Much of Kurdistan’s problems with the central government stem back from poor decisions made after 2003 where although Kurdish parties were able to actively participate in democratic consolidation and the drafting of a new constitution, even taking a dominant role, factions within the un-monolithic Kurdish political sphere made it so that the Kurdish region could not put up a unified front against central government influence. Under the Prime-Ministership of Nouri al-Maliki and up until Kadhimi’s appointment, the Kurdish Regional Government has been at odds with Baghdad on issues stemming from still unaddressed issues pertaining to autonomy. The KRG’s tensions with the central government on issues of disputed territories and the Kirkuk question, as well as its precarious economic condition which stems from unclear rules on how Kurdistan can work with foreign oil companies, has made it so that for better relations to emerge between the two, issues on autonomy and Iraq’s federal structure must be addressed. 

Spats between the KRG and Baghdad involving the central government suspension of salaries to KRG employees, which in turn prompted by the KRG’s halting of oil revenue transfers to Baghdad, exemplify a crisis in communication between the two parties. Both the KRG and Baghdad may aim to further their own prerogatives and garner leverage so that either greater autonomy or greater centralization prevails.

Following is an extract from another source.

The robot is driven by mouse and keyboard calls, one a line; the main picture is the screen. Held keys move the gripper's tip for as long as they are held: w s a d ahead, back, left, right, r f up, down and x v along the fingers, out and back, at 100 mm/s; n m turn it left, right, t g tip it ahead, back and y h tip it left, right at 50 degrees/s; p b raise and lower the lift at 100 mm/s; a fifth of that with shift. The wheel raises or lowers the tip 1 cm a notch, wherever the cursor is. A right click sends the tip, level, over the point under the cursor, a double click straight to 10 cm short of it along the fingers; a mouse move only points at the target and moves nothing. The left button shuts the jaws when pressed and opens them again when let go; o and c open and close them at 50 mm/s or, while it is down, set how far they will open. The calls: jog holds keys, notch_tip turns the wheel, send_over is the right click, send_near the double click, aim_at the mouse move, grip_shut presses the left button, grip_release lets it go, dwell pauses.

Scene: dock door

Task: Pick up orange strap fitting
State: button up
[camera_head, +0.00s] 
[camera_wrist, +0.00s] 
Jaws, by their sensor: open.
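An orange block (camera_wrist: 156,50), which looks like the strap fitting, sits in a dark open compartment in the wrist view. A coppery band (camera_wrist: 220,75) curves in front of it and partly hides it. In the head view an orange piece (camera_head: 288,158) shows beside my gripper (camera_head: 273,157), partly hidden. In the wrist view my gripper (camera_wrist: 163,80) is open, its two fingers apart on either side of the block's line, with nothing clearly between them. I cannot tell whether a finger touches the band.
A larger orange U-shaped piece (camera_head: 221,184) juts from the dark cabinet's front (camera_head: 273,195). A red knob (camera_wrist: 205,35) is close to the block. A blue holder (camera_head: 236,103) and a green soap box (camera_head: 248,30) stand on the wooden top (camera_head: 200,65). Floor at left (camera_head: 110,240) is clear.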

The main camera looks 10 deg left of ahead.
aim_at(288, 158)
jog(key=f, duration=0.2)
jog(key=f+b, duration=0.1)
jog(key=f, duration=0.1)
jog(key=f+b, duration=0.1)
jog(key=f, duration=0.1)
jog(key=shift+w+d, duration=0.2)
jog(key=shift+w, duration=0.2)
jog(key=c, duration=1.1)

Nonetheless, it remains in the best of interest of both groups to come together and hash out a future arrangement that can elicit at least a contentable compromise. Perhaps Kadhimi will be the Prime Minister that can bring Kurdistan into the fold of Iraqi politics and help prevent further isolation of the KRG. But this is hardly likely considering the current ruling class of Kurdistan and their stake in continuing to unilaterally rule the region.